NFP Preview: Dollar bracing for another potential jobs disappointment
James Chen, CMT July 6, 2017 1:26 PM
Adding to doubts over Fed policy has been the recent US employment landscape. The past three months have seen relatively weak numbers. A disappointing 138,000 jobs were reported to have been added in May, against a prior forecast of around 180,000. Furthermore, the US Labor Department last month also revised April’s data from a previously better-than-expected 211,000 jobs down to a worse-than-expected 174,000. Finally, March numbers were further revised down to 50,000 from an already disappointing downward revision to 79,000 from the initial 98,000 reported.
Going forward, will this relative softness in the US labor market continue, potentially impacting the path of monetary policy? The official US jobs report for June will be released on Friday morning. This will include key employment data including the change in non-farm payrolls (NFP), the unemployment rate, and wage growth. In the run-up to this release, key jobs-related economic data have suggested that Friday’s numbers may just miss the mark once again.
Consensus expectations for Friday’s NFP, which will be accompanied by key related data on the unemployment rate and wage growth, are currently around 175,000 jobs added for the month of June. The June unemployment rate is expected to have remained steady from the previous month at a low 4.3%, while average hourly earnings are expected to have increased by 0.3%.
Jobs Data Preceding NFP
Key employment-related data releases for June preceding Friday’s NFP included the ADP private employment report, ISM non-manufacturing and manufacturing PMI employment components, and weekly jobless claims data throughout the month.
Thursday’s ADP data showed worse-than-expected numbers at 158,000 private jobs added in June against previous forecasts of around 185,000. Furthermore, May’s ADP numbers were revised down from a stellar 253,000 to a somewhat less stellar 230,000. Although the ADP report is not necessarily a very accurate pre-indicator of the official NFP jobs data from the US Labor Department – and sometimes even misses the mark dramatically – it does help provide a useful guideline when used in conjunction with other employment-related data.
One of the most important of these other indicators is the ISM non-manufacturing (services) PMI employment component, which showed a slower pace of job growth (at 55.8) in June than in the previous month (57.8). While the ISM manufacturing PMI employment grew faster in June at 57.2 versus May’s 53.5, the services sector is generally considered a more critical barometer of the US economy than manufacturing.

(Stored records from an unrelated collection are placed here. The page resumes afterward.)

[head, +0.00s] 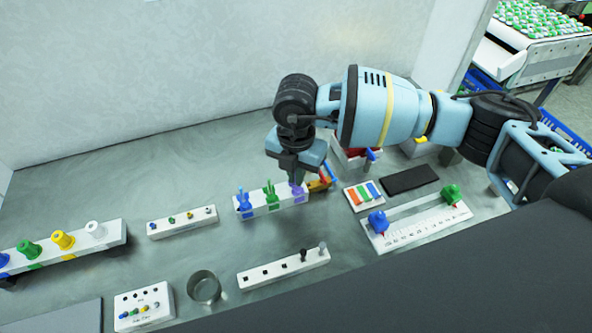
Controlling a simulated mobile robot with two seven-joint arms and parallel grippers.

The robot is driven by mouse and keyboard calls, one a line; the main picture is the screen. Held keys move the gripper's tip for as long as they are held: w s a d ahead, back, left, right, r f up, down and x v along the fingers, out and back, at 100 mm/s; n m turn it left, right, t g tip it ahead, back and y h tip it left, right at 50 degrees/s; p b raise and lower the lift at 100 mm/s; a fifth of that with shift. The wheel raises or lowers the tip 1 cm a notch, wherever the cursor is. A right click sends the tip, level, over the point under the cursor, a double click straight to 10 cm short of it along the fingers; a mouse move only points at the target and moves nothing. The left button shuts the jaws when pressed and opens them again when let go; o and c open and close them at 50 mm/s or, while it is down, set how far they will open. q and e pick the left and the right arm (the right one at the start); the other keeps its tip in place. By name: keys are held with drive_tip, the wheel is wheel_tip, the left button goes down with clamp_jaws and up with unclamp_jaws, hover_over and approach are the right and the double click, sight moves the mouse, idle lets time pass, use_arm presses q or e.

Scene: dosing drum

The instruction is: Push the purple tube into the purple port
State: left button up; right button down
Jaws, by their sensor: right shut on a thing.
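A white block (257,210) in the middle of the bench carries a blue piece, a green piece and, at its right end, a purple piece (298,191). My right gripper (297,181) points down over that right end and is shut on the purple piece, which I take for the purple tube. The fingers and the tube's top overlap, and I cannot tell how deep the tube sits. The purple port is hidden or too small to make out. My left gripper is not in view.
An orange-brown object (323,180) lies close right of the block. A slide scale (417,224) with blue and green knobs stands further right. In front are a metal cup (204,287) and a white strip with pegs (284,270).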

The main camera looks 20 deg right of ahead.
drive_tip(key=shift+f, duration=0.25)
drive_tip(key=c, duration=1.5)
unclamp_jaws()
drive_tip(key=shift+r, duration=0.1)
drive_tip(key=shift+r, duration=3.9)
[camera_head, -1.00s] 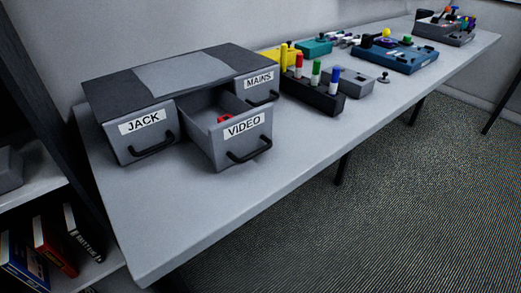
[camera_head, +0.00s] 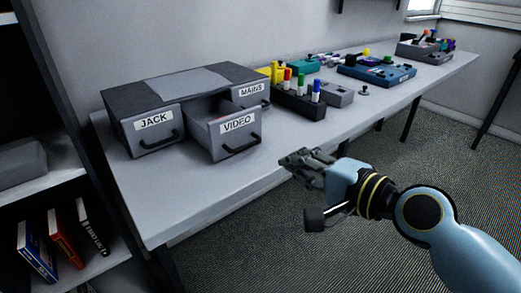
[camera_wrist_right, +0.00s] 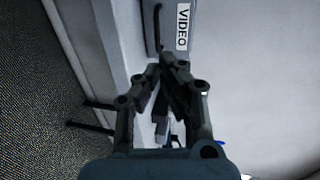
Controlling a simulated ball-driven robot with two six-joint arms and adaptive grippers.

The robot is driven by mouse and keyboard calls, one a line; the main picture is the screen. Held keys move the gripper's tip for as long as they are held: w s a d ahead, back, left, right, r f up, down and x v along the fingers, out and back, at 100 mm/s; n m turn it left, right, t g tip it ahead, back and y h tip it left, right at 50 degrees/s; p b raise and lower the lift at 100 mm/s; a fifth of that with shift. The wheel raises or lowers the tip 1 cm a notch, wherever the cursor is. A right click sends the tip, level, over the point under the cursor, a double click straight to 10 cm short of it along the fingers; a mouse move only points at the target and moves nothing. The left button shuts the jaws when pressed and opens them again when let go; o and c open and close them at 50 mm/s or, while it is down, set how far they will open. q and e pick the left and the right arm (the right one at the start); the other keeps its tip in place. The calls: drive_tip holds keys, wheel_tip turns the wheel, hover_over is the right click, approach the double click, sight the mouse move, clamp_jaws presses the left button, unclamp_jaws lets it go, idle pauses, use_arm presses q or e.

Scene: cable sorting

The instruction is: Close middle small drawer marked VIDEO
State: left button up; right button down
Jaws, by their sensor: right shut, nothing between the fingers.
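The VIDEO drawer (camera_head: 228,138) is the middle one of a grey three-drawer unit (camera_head: 140,97) and is pulled out, with its black handle facing the table's front edge. The JACK drawer (camera_head: 153,128) on its left and the MAINS drawer (camera_head: 252,91) on its right are shut. My right gripper (camera_head: 296,158) is shut and empty, in front of and to the right of the VIDEO drawer, by the table's front edge and apart from the drawer. In the right wrist view the VIDEO label (camera_wrist_right: 183,27) shows beyond the fingertips (camera_wrist_right: 168,65). My left gripper is out of view.
A black holder (camera_head: 298,101) with coloured-top markers stands right of the unit, with a grey box (camera_head: 336,93) and a teal case (camera_head: 377,75) farther right. The table (camera_head: 190,192) in front of the drawers is clear. A bookshelf (camera_head: 62,187) stands at left.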

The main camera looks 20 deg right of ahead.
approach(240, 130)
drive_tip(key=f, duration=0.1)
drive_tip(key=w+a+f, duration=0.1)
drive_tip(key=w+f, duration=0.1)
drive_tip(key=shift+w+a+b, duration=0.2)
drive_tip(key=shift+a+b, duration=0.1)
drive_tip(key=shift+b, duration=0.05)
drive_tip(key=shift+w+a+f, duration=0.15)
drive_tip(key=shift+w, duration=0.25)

Finally, June’s weekly jobless claims data was mostly in-line with expectations, generally remaining low overall from a historic perspective. Of the four weeks that made up the bulk of June, unemployment claims fluctuated around the 240,000 region, with the notable exception of the most recent week’s data, released on Thursday, which showed a modestly higher (worse) than expected 248,000 unemployment claims against the 243,000 forecast.
Forecast and Potential Market Reaction
Overall, while there were no abnormally large downside surprises in pre-NFP employment indicators for June, there was a general leaning towards the soft side when it came to June’s job numbers. This could potentially manifest as a continuation of weaker-than-expected employment data this Friday. With consensus expectations of around 175,000 jobs added in June, our target range is 160,000-175,000. This jobs report will be of critical importance in its potential impact on the near-term trajectory of Fed rate hikes. As such, any outcome significantly lower than forecast should further dampen Fed expectations and potentially lead to an extended pullback for the dollar. A result in the higher end of the target range or above could boost Fed rate hike expectations and help support a potential dollar relief rally and recovery after the recent period of sustained dollar weakness.